--- Start of Entries provided ---

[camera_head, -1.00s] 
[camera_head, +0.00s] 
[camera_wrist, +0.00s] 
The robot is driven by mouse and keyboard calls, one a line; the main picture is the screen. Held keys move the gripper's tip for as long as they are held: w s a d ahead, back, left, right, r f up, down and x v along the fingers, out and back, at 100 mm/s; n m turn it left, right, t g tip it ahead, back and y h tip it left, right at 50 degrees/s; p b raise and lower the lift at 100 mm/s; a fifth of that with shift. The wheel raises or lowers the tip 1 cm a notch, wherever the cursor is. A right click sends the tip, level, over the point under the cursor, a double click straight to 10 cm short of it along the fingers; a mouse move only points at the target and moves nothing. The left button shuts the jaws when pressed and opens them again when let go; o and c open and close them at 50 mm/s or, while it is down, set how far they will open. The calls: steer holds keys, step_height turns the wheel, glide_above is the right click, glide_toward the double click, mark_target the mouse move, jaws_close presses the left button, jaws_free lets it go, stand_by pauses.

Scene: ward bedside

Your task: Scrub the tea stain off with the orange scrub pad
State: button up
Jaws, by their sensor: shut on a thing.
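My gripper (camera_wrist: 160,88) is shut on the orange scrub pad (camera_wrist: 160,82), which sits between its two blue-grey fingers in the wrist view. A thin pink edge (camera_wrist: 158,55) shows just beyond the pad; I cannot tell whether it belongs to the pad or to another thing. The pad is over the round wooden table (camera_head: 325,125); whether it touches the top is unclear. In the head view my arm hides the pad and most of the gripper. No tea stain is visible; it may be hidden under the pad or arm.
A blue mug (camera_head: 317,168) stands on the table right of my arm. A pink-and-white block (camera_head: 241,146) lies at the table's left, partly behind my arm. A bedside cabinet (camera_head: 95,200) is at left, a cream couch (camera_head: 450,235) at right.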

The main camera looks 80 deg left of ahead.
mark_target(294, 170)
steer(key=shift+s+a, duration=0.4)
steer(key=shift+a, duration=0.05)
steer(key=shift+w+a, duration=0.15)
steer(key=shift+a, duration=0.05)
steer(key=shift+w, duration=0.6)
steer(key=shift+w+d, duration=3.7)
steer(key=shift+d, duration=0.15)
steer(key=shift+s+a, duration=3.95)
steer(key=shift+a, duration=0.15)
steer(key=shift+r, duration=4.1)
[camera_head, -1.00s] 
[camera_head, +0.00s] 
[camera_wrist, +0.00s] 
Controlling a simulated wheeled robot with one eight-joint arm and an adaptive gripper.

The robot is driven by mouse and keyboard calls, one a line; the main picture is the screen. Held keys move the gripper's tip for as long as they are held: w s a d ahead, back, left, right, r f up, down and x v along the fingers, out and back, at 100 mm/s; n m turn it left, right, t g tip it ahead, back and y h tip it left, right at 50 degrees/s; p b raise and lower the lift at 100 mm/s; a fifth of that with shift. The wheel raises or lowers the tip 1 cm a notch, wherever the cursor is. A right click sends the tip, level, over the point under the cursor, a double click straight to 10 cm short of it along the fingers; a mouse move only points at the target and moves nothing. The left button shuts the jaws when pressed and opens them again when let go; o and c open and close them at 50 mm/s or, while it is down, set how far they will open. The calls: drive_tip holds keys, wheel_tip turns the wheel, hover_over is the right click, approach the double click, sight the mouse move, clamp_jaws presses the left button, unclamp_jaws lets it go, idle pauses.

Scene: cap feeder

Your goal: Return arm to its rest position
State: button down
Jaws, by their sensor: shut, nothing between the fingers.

--- End of Entries provided ---

What you are asked to do - Copy out all the entries shown above, character for character.

Answer in full -
[camera_head, -1.00s] 
[camera_head, +0.00s] 
[camera_wrist, +0.00s] 
The robot is driven by mouse and keyboard calls, one a line; the main picture is the screen. Held keys move the gripper's tip for as long as they are held: w s a d ahead, back, left, right, r f up, down and x v along the fingers, out and back, at 100 mm/s; n m turn it left, right, t g tip it ahead, back and y h tip it left, right at 50 degrees/s; p b raise and lower the lift at 100 mm/s; a fifth of that with shift. The wheel raises or lowers the tip 1 cm a notch, wherever the cursor is. A right click sends the tip, level, over the point under the cursor, a double click straight to 10 cm short of it along the fingers; a mouse move only points at the target and moves nothing. The left button shuts the jaws when pressed and opens them again when let go; o and c open and close them at 50 mm/s or, while it is down, set how far they will open. The calls: steer holds keys, step_height turns the wheel, glide_above is the right click, glide_toward the double click, mark_target the mouse move, jaws_close presses the left button, jaws_free lets it go, stand_by pauses.

Scene: ward bedside

Your task: Scrub the tea stain off with the orange scrub pad
State: button up
Jaws, by their sensor: shut on a thing.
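My gripper (camera_wrist: 160,88) is shut on the orange scrub pad (camera_wrist: 160,82), which sits between its two blue-grey fingers in the wrist view. A thin pink edge (camera_wrist: 158,55) shows just beyond the pad; I cannot tell whether it belongs to the pad or to another thing. The pad is over the round wooden table (camera_head: 325,125); whether it touches the top is unclear. In the head view my arm hides the pad and most of the gripper. No tea stain is visible; it may be hidden under the pad or arm.
A blue mug (camera_head: 317,168) stands on the table right of my arm. A pink-and-white block (camera_head: 241,146) lies at the table's left, partly behind my arm. A bedside cabinet (camera_head: 95,200) is at left, a cream couch (camera_head: 450,235) at right.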

The main camera looks 80 deg left of ahead.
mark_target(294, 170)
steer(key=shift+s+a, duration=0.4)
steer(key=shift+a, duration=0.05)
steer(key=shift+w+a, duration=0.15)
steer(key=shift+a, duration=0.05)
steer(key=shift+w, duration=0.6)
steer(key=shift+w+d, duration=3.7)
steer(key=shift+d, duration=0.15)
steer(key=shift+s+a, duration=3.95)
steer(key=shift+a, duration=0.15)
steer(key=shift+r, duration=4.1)
[camera_head, -1.00s] 
[camera_head, +0.00s] 
[camera_wrist, +0.00s] 
Controlling a simulated wheeled robot with one eight-joint arm and an adaptive gripper.

The robot is driven by mouse and keyboard calls, one a line; the main picture is the screen. Held keys move the gripper's tip for as long as they are held: w s a d ahead, back, left, right, r f up, down and x v along the fingers, out and back, at 100 mm/s; n m turn it left, right, t g tip it ahead, back and y h tip it left, right at 50 degrees/s; p b raise and lower the lift at 100 mm/s; a fifth of that with shift. The wheel raises or lowers the tip 1 cm a notch, wherever the cursor is. A right click sends the tip, level, over the point under the cursor, a double click straight to 10 cm short of it along the fingers; a mouse move only points at the target and moves nothing. The left button shuts the jaws when pressed and opens them again when let go; o and c open and close them at 50 mm/s or, while it is down, set how far they will open. The calls: drive_tip holds keys, wheel_tip turns the wheel, hover_over is the right click, approach the double click, sight the mouse move, clamp_jaws presses the left button, unclamp_jaws lets it go, idle pauses.

Scene: cap feeder

Your goal: Return arm to its rest position
State: button down
Jaws, by their sensor: shut, nothing between the fingers.

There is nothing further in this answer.